Around this point, something odd struck me about the exchanges. It wasn't just that I didn't recognise the names of any contributors - that often happens in the Senate. It was the uncharacteristic silence of people such as David Norris, Shane Ross, and Joe O'Toole. Were they out sick that day, I wondered? Or was it possible that this debate, contemporary as it sounded, predated them? That's when I scrolled back to the top and discovered that it had occurred in April 1934.

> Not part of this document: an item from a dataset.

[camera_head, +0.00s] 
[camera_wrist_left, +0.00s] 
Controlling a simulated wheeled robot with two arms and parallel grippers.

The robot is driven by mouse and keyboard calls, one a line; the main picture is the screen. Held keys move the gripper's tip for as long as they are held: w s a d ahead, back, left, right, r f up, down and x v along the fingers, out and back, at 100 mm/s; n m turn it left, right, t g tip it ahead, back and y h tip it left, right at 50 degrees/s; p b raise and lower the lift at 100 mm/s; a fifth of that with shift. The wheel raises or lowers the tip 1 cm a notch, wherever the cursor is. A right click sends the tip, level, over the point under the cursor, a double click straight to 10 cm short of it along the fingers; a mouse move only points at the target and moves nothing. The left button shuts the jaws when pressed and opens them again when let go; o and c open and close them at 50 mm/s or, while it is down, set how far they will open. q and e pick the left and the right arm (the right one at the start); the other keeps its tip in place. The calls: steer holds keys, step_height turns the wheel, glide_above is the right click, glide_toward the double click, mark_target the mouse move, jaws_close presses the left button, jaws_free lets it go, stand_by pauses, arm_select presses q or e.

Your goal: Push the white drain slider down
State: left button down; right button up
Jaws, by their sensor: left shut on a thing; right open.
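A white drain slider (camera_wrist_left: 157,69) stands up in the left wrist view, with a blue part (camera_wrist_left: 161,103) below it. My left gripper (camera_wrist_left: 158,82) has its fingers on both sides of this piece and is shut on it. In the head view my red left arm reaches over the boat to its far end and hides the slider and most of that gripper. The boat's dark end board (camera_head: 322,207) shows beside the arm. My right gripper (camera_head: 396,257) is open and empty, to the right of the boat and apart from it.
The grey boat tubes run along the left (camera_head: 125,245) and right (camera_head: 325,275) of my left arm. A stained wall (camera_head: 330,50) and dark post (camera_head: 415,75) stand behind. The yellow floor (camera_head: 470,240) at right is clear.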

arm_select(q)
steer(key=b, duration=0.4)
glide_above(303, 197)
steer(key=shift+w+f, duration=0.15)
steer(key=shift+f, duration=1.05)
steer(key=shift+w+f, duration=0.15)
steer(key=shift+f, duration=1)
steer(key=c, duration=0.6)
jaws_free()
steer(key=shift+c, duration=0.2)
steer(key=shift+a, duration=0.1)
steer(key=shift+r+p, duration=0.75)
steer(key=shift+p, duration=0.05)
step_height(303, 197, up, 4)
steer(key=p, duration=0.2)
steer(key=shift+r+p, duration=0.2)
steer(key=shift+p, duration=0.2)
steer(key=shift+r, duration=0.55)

It is always tempting to think that change began only after we arrived. As it happens, I lived in Rathmines back in the late 1980s, a refugee from the civil service, drawn by the cheap rents and the vibrancy of the hideous little shopfronts that (as I thought) had been unchanged since time began. The people I moved among were scruffy creative types. Scruffy, anyway. But the task of reimagining Rathmines was too much for us, so we concentrated on reimagining the dingy bedsits we were living in instead. It seemed to work for a while. Then, sure enough, property prices started rising and we were forced out.

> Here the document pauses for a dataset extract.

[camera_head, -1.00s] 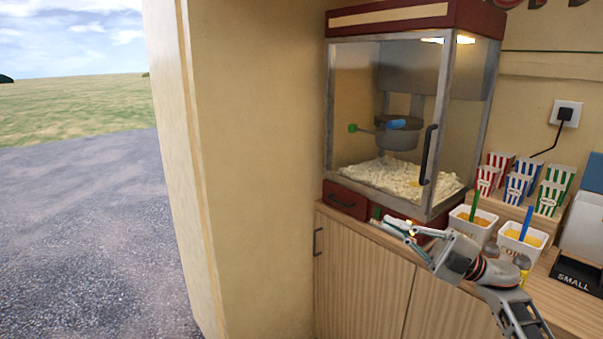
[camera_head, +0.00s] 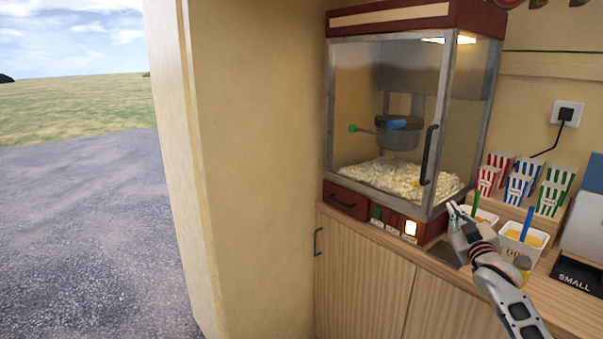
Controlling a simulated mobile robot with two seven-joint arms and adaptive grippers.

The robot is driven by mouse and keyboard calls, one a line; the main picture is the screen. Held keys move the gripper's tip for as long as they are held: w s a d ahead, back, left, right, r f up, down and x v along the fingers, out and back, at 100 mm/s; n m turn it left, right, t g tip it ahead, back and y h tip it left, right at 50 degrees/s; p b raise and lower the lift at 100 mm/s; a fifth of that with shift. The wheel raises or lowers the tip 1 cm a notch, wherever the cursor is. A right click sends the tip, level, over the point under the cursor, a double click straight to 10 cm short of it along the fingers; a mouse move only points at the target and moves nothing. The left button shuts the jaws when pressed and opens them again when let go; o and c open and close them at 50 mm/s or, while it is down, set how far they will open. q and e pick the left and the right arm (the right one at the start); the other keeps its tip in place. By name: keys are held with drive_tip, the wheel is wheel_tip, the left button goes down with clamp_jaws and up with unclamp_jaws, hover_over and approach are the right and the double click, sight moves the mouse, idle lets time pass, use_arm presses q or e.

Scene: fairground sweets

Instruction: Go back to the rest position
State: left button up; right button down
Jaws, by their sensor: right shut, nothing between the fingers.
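My right gripper (camera_head: 456,208) is shut and empty. It is just right of the popcorn machine's (camera_head: 483,90) lower front corner, in front of the white tub with the green handle (camera_head: 487,216), which it partly hides. I cannot tell whether it touches anything. The machine's glass door is closed, with popcorn (camera_head: 395,180) on its floor and a kettle (camera_head: 400,135) hanging inside. My left gripper is not in view.
Striped popcorn boxes (camera_head: 519,187) stand on a wooden step. A white tub with a blue handle (camera_head: 516,240) and a black tray marked SMALL (camera_head: 574,280) are at the right. A wall edge (camera_head: 250,180) stands left of the wooden cabinet (camera_head: 360,270); open gravel lies beyond.

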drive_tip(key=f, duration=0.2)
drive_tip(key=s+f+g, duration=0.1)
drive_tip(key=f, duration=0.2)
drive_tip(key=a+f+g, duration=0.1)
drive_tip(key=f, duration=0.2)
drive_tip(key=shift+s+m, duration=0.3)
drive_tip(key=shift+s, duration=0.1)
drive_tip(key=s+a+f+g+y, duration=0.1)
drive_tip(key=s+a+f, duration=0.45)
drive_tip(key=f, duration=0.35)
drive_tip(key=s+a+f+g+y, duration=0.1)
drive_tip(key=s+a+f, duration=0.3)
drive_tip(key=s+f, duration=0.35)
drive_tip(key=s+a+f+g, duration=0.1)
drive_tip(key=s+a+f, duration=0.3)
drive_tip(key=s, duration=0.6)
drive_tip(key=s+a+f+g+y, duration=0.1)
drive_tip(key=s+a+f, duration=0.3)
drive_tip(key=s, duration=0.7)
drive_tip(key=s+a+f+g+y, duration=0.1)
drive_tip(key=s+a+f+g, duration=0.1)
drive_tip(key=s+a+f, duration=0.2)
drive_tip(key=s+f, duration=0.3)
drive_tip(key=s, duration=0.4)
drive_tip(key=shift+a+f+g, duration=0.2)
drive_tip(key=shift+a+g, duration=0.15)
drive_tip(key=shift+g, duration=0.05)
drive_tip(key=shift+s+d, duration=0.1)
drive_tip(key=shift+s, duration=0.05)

It's the people who reinvented Temple Bar that I feel sorry for. They too probably felt they had discovered a safe artistic haven, from which they could hellenise Ireland. But even then the sands were shifting under their feet and a tidal wave of tourism was about to break over them. Nothing ever stays the same (except for Oireachtas debates). It's just sad. And if there's any uplifting conclusion we can draw from all of this, it's that now might a good time to buy property in Mullingar.